== GOAL ==
Without the pictures, write out all the lines below exactly as they appear.

⁂

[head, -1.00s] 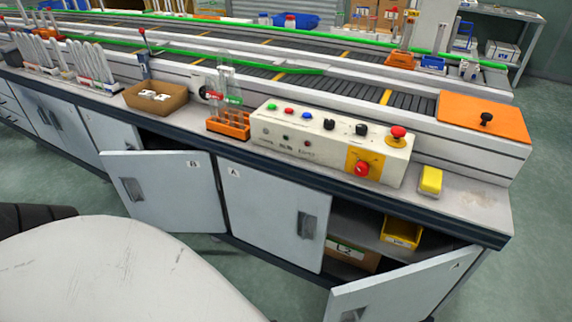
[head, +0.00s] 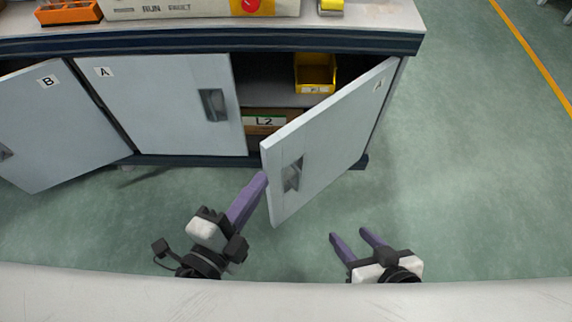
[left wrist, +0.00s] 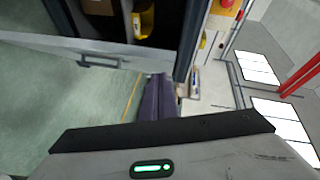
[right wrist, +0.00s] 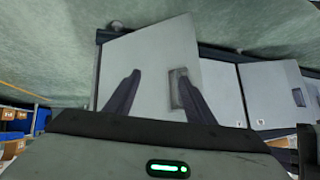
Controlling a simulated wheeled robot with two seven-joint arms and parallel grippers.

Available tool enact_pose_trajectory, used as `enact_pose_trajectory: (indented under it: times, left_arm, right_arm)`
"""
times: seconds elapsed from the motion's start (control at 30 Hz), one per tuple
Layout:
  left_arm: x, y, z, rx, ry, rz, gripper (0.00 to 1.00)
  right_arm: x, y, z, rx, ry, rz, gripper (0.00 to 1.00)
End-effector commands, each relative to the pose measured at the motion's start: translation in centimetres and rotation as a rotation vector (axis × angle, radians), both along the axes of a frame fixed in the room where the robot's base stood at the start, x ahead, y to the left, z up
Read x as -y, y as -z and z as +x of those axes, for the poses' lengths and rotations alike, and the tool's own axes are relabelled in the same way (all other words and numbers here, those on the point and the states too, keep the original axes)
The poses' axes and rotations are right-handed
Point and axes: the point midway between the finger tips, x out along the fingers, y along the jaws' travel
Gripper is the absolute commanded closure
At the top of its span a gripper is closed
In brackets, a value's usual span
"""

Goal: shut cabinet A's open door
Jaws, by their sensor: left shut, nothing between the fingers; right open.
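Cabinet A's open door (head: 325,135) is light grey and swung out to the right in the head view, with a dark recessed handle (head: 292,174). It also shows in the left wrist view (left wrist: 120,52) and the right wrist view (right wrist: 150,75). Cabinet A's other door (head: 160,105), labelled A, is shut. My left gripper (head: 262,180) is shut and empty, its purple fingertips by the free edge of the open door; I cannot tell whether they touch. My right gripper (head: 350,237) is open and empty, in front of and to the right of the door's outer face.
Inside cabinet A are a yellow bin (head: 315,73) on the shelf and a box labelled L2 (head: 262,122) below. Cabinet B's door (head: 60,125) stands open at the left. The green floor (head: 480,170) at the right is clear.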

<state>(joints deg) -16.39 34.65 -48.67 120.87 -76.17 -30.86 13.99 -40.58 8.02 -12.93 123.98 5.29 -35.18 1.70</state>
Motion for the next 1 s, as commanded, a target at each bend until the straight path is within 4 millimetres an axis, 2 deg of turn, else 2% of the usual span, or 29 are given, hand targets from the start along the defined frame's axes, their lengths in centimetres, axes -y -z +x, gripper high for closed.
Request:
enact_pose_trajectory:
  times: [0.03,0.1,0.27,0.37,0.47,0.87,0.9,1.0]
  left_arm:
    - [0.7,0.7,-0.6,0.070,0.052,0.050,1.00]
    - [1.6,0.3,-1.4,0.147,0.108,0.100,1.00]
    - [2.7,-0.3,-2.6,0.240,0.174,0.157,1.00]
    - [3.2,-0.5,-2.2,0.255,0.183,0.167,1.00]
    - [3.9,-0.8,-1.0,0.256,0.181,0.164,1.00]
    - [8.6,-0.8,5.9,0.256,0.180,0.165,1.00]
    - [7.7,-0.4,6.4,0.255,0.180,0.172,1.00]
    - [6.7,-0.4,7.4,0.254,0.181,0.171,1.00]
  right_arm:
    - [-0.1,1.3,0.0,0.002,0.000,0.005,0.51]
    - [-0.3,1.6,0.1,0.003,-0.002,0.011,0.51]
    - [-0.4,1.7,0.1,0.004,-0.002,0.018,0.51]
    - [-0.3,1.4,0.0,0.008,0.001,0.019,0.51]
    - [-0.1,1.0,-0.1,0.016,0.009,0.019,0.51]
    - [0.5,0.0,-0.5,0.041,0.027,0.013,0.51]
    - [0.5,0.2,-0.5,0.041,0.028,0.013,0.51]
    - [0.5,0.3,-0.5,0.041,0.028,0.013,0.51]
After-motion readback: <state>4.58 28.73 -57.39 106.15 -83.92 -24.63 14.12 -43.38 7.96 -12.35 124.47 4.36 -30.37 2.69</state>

⁂

== ANSWER IN FULL ==
[head, -1.00s] 
[head, +0.00s] 
[left wrist, +0.00s] 
[right wrist, +0.00s] 
Controlling a simulated wheeled robot with two seven-joint arms and parallel grippers.

Available tool enact_pose_trajectory, used as `enact_pose_trajectory: (indented under it: times, left_arm, right_arm)`
"""
times: seconds elapsed from the motion's start (control at 30 Hz), one per tuple
Layout:
  left_arm: x, y, z, rx, ry, rz, gripper (0.00 to 1.00)
  right_arm: x, y, z, rx, ry, rz, gripper (0.00 to 1.00)
End-effector commands, each relative to the pose measured at the motion's start: translation in centimetres and rotation as a rotation vector (axis × angle, radians), both along the axes of a frame fixed in the room where the robot's base stood at the start, x ahead, y to the left, z up
Read x as -y, y as -z and z as +x of those axes, for the poses' lengths and rotations alike, and the tool's own axes are relabelled in the same way (all other words and numbers here, those on the point and the states too, keep the original axes)
The poses' axes and rotations are right-handed
Point and axes: the point midway between the finger tips, x out along the fingers, y along the jaws' travel
Gripper is the absolute commanded closure
At the top of its span a gripper is closed
In brackets, a value's usual span
"""

Goal: shut cabinet A's open door
Jaws, by their sensor: left shut, nothing between the fingers; right open.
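Cabinet A's open door (head: 325,135) is light grey and swung out to the right in the head view, with a dark recessed handle (head: 292,174). It also shows in the left wrist view (left wrist: 120,52) and the right wrist view (right wrist: 150,75). Cabinet A's other door (head: 160,105), labelled A, is shut. My left gripper (head: 262,180) is shut and empty, its purple fingertips by the free edge of the open door; I cannot tell whether they touch. My right gripper (head: 350,237) is open and empty, in front of and to the right of the door's outer face.
Inside cabinet A are a yellow bin (head: 315,73) on the shelf and a box labelled L2 (head: 262,122) below. Cabinet B's door (head: 60,125) stands open at the left. The green floor (head: 480,170) at the right is clear.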

<state>(joints deg) -16.39 34.65 -48.67 120.87 -76.17 -30.86 13.99 -40.58 8.02 -12.93 123.98 5.29 -35.18 1.70</state>
Motion for the next 1 s, as commanded, a target at each bend until the straight path is within 4 millimetres an axis, 2 deg of turn, else 2% of the usual span, or 29 are given, hand targets from the start along the defined frame's axes, their lengths in centimetres, axes -y -z +x, gripper high for closed.
Request:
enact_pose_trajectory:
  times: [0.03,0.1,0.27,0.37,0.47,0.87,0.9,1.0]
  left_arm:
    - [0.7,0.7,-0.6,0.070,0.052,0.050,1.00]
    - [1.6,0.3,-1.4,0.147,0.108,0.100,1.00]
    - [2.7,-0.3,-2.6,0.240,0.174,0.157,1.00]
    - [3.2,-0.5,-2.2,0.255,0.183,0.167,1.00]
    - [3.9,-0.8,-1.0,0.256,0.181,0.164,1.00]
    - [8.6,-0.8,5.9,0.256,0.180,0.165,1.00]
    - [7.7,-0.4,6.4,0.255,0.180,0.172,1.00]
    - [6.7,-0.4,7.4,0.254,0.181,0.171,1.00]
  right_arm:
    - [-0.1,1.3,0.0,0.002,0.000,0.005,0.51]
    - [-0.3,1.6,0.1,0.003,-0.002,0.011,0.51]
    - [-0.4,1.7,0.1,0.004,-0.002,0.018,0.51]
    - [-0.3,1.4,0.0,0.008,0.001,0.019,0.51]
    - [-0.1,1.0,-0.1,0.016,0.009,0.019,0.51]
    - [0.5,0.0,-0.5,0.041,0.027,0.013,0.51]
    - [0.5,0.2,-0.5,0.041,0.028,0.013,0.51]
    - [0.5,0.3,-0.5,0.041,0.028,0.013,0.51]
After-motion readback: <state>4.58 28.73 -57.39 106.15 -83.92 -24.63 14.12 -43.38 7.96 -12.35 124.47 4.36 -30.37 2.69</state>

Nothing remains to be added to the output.